En la entrada había que dejar el bolso, identificarse y firmar. Una vez dentro, el silencio y el frío calaban hasta los huesos aún antes de iniciar un viaje por el tiempo a través de la escultura, la artesanía, la cerámica, los muebles, secreteres y baúles, piezas flamencas y alemanas, estofados del siglo XVIII, obras maestras de platería; joyas producidas por manos indígenas y españolas, representaciones mitológicas europeas del siglo XVII, arte religioso de cuatro siglos… y miles de piezas de arte aplicado adquiridas por un magnate que durante cinco décadas visitó a un anticuario todos los días.
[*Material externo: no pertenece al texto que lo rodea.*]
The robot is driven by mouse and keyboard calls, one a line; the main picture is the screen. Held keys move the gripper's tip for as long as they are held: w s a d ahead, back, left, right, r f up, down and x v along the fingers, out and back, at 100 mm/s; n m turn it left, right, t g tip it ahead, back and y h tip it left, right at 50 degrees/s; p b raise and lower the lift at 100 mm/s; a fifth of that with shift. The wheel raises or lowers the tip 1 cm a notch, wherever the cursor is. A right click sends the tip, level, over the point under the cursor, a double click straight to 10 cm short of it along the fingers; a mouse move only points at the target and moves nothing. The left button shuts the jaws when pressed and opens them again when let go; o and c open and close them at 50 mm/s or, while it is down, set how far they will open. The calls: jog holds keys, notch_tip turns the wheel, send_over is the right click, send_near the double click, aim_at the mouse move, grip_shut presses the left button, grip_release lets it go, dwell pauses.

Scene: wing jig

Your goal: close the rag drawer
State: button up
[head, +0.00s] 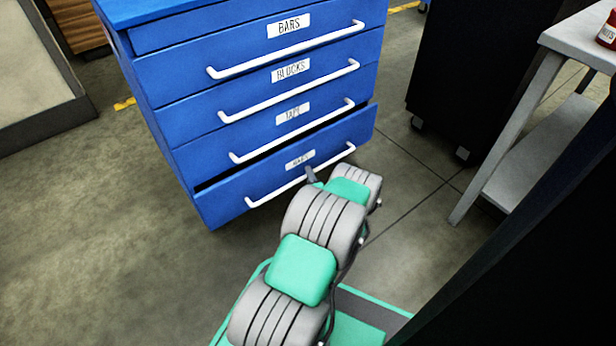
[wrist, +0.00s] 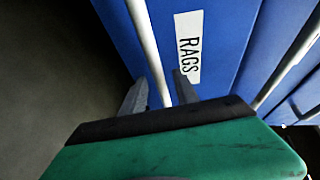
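The rag drawer (head: 280,181) is the bottom drawer of a blue cabinet. It stands slightly out, with a dark gap along its top edge. Its white bar handle (head: 262,198) runs across the front, and its RAGS label (wrist: 189,47) reads clearly in the wrist view. My gripper (head: 312,175) is at the right part of this handle. In the wrist view my gripper (wrist: 160,88) has its two fingers apart, with the white handle (wrist: 148,45) passing between them. I see no clear contact between the fingers and the bar. The arm hides part of the drawer's lower right.
The drawers above, BARS (head: 240,45), BLOCKS (head: 240,88) and TAPE (head: 230,130), look shut. A grey table (head: 555,55) and a black cabinet (head: 465,70) stand to the right. The floor (head: 120,240) at left is clear.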

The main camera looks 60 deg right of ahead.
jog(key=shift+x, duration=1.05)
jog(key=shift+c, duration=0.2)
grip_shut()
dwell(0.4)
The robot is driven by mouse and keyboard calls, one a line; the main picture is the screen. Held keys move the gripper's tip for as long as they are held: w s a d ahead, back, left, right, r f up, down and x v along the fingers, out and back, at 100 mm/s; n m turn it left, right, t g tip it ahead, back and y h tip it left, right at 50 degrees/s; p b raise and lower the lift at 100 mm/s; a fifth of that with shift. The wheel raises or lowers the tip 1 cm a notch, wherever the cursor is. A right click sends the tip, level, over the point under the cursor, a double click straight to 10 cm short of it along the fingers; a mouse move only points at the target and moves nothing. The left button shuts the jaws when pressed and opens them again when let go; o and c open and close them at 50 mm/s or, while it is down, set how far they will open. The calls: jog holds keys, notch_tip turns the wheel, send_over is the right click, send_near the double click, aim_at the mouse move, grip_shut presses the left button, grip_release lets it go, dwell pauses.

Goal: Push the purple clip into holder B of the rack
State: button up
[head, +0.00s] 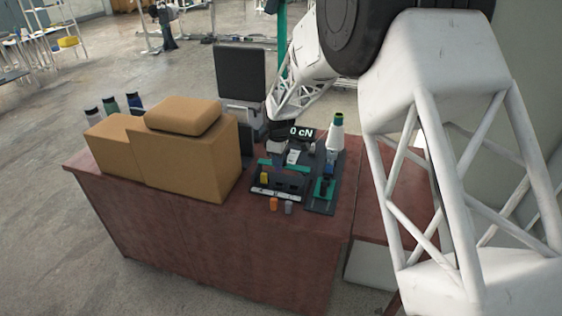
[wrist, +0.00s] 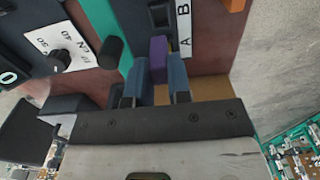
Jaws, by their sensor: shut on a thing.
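The purple clip (wrist: 158,58) is between the two blue fingertips of my gripper (wrist: 158,80) in the wrist view. My gripper is shut on it. The clip's far end is close to a dark holder part (wrist: 160,13) of the rack, beside the white strip lettered A and B (wrist: 184,28). I cannot tell whether the clip touches a holder or sits in one. In the head view my gripper (head: 292,155) is over the rack (head: 278,191), and I cannot make out the purple clip there.
A yellow piece (head: 264,178) stands at the rack's left. An orange clip (head: 273,204) and a grey clip (head: 288,208) lie in front. The table's front left is clear.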

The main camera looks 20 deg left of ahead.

Muy pronto, La China comenzó a emocionarse: “¡Dios mío!”, exclamaba cada vez que ingresábamos a un cuarto. La oscuridad y la humedad iban de la mano en el trayecto y la guía iba encendiendo luces para mostrarnos mapas antiguos, vajillas de porcelana, relojes, efigies de santos… “¡Qué prodigio!” Había laberintos y puertas escondidas debajo de las alfombras que conducían a más espacios. La autora de Las cosas simulaba un desmayo con las manos en el pecho, temblaba, era la viva expresión del asombro y el amor a los objetos. “Porque las cosas son mi mundo, me rodean, me poseen, me son y les soy”, le dijo un día a Elena Poniatowska. Y se topó con el sueño de Franz Mayer: demostrar a través de los objetos que México tiene una historia ilustre con la mezcla de razas y culturas. La indígena mesoamericana y la que llegó con España, la grecolatina y la cristiana; la del islam y la árabe, la del lejano Oriente… para terminar con obras mexicanas de los siglos XIX y XX. El arte ocupó cada centímetro de la mansión y más. Porque al ir ampliando su casa a niveles subterráneos, Mayer invadió el terreno del vecino y cuando éste reclamó, el coleccionista le compró su jardín.

En esa visita, La China se ganó mi corazón. Lástima que no se lo dije. Por eso, hoy sí quiero decirle a Héctor Rivero Borrell, quien acaba de dejar el Museo Franz Mayer luego de 25 años de dirigirlo, que hizo un gran trabajo, a la altura de las expectativas de aquel generoso y excéntrico coleccionista.